郵便局と自民党の蜜月
3月13日、自民党は「郵政事業に関する特命委員会」などの合同部会を開き、650億円の支援策を含む郵政民営化法の改正案に大筋で合意。野党との協議を経て、議員立法で今国会への提出を目指す。
この650億円は郵便局の人件費などに充当するというが、法改正が可決されれば、2026年度以降の配当金を2027年度から交付することになる。
日本郵便は2023年度に896億円の営業損失を出し、2年連続で赤字になった。これはメールの普及で郵便物が減少していることが背景にあるが、抜本的な経営合理化が進まないという別の理由もある。
郵便局数は全国で2万3000局と膨大だ。そのうち8000局近くは過疎地にあり、1日の客数が20人以下というば事業所も珍しくない。小泉純一郎内閣で推し進め、2007年からスタートした郵政民営化法では、郵便や貯蓄、生命保険などのサービスを一体的に提供することが定められた。
これを「ユニバーサルサービス」と呼び、ゆうちょ銀行とかんぽ生命保険が日本郵便に窓口手数料を支払って、この仕組みを支えていた。
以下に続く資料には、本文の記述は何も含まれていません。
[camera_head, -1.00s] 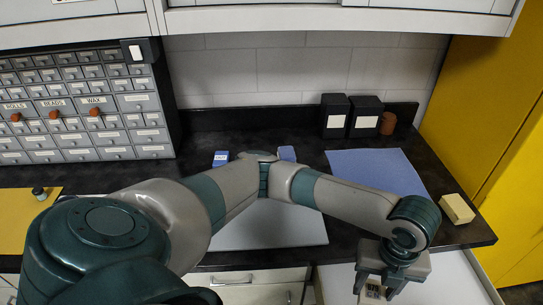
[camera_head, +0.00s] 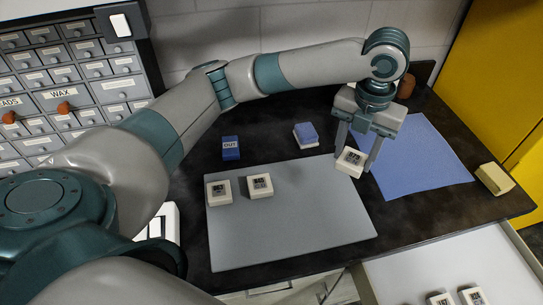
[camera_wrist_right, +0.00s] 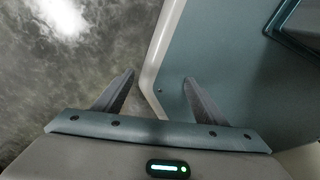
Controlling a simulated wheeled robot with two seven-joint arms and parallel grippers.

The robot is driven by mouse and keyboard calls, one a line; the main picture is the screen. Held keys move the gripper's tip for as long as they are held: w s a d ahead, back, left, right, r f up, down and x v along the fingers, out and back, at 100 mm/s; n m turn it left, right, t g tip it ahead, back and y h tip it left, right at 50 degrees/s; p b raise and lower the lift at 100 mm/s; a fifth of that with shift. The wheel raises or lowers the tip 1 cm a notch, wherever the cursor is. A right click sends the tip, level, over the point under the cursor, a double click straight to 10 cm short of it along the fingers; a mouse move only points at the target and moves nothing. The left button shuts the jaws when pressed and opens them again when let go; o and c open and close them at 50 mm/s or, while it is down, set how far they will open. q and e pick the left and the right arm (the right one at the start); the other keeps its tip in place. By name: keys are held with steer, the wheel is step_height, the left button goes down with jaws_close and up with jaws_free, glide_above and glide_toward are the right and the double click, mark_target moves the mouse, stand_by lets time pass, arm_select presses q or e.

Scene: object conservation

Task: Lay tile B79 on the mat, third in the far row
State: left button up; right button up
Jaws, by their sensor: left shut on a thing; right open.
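My left gripper (camera_head: 357,154) is shut on a white tile (camera_head: 349,162) with a dark printed mark, too small to read as B79. It holds the tile tilted, near the far right corner of the grey mat (camera_head: 290,230); I cannot tell its exact height. Two similar tiles, one at the far left (camera_head: 218,193) and one to its right (camera_head: 260,186), lie side by side along the mat's far edge. The mat to their right is bare. My right gripper (camera_wrist_right: 159,76) is open and empty in the right wrist view, with floor and a teal-grey surface beyond it.
An open drawer (camera_head: 450,260) at lower right holds more white tiles. A blue sheet (camera_head: 425,165) lies right of the mat. Behind the mat are a blue OUT block (camera_head: 230,148) and a blue-and-white block (camera_head: 306,135). A pale yellow block (camera_head: 493,178) sits at the right edge.

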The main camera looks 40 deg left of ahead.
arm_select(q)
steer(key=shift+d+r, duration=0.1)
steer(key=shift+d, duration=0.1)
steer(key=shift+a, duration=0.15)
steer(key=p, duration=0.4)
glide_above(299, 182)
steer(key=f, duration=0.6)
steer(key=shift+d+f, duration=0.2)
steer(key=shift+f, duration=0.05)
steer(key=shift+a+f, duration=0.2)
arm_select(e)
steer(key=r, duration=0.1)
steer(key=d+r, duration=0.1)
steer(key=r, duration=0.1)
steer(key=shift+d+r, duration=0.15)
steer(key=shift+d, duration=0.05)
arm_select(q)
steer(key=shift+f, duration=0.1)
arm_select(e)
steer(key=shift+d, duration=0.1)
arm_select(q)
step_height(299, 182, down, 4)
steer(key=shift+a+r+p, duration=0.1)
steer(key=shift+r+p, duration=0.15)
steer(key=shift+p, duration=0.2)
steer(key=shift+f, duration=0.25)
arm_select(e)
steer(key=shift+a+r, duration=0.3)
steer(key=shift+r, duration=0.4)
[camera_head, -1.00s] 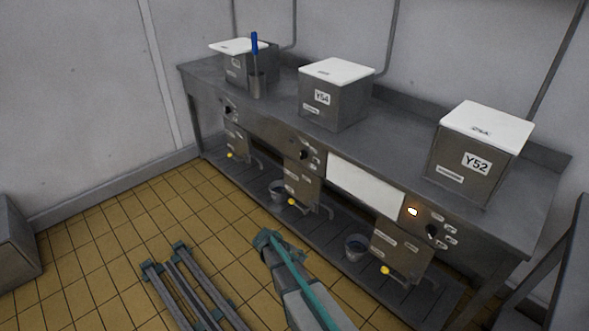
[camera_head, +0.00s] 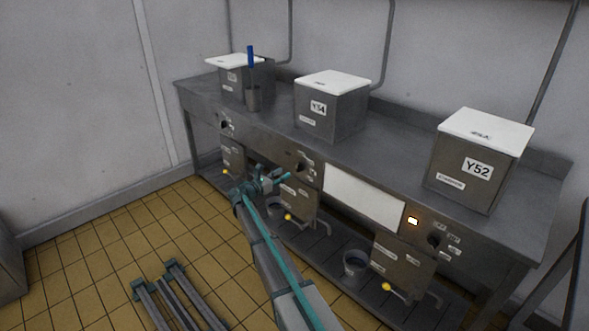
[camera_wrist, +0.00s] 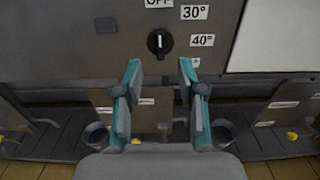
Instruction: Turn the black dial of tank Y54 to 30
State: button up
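Tank Y54 (camera_head: 325,113) is a steel box with a white lid, in the middle of the bench. Its black dial (camera_head: 301,167) is on the front panel below it. In the wrist view the black dial (camera_wrist: 160,43) is just ahead of my gripper, with its white mark about upright, towards the OFF label (camera_wrist: 159,2). The 30° label (camera_wrist: 194,12) is to the upper right and the 40° label (camera_wrist: 202,40) to the right. My gripper (camera_wrist: 160,75) is open and empty. Its teal fingers are apart, below the dial, and not touching it.
Tank Y52 (camera_head: 475,165) stands at the right, with a lit orange lamp (camera_head: 413,221) below it. Another tank (camera_head: 240,84) and a blue-handled tool (camera_head: 250,58) in a holder are at the left. Buckets (camera_head: 355,264) sit on the lower shelf. The floor at left is mostly clear.

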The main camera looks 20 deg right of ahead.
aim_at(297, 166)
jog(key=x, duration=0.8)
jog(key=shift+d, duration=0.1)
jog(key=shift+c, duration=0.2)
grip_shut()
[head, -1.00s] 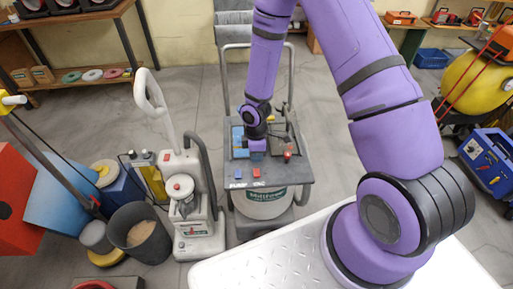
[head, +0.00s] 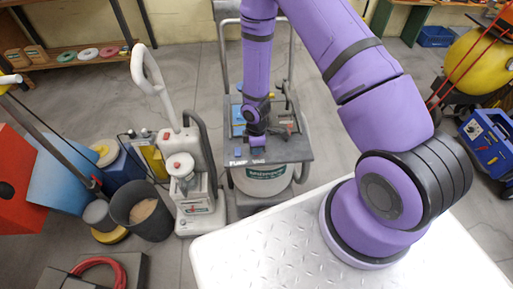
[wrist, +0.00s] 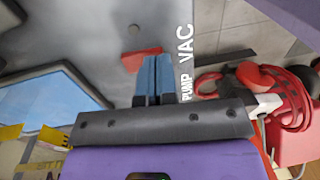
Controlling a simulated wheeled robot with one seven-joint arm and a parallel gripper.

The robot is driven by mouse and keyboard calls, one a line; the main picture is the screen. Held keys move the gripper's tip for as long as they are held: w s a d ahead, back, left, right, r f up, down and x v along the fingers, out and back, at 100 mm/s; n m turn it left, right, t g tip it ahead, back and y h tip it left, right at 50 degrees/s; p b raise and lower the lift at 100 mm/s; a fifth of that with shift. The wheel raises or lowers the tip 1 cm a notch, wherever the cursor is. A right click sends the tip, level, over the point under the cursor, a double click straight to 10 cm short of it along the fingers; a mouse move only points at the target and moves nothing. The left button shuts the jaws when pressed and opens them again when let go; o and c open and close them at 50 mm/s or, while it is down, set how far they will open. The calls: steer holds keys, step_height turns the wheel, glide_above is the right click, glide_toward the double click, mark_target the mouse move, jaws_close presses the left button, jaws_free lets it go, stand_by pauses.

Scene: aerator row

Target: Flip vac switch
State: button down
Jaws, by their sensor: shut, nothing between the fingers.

総額で年間3000億円近くにものぼる。
2019年にはこの建付けを変え、「独立行政法人郵便貯金簡易生命保険管理」「郵便局ネットワーク支援機構」に両社が資金を拠出し、日本郵便に交付金を支払うという形に改めた。独立行政法人を引き入れ、補助金などの資金援助を受けやすくしていたようにも見える。
民営化したのであれば、こんなややこしいことをせずに過疎地の郵便局を統廃合するのが筋だ。しかし、法律でがんじがらめになっているため、大胆な効率化を進めることができないでいる。
一方で、これには政治的な思惑も見え隠れしている。
2023年に日本郵政の増田寛也社長が、日本経済新聞のインタビューに応じ、2040年ごろをめどに郵便局の整理が必要になると語ったことが話題になった(「日本郵政、郵便局の統廃合検討 増田社長「整理が必要」」)。経営者としては至極真っ当な考えだが、増田氏はその発言の直後に火消しに追われることになった。「全国郵便局長会」が抗議したためだ。
この団体は全国の郵便局長で構成されており、自民党の強力な支持団体として知られている、巨大な票田だ。その影響力は強く、経営合理性を飛び越え、法整備で自分たちの活動基盤を守っているようにさえ見える。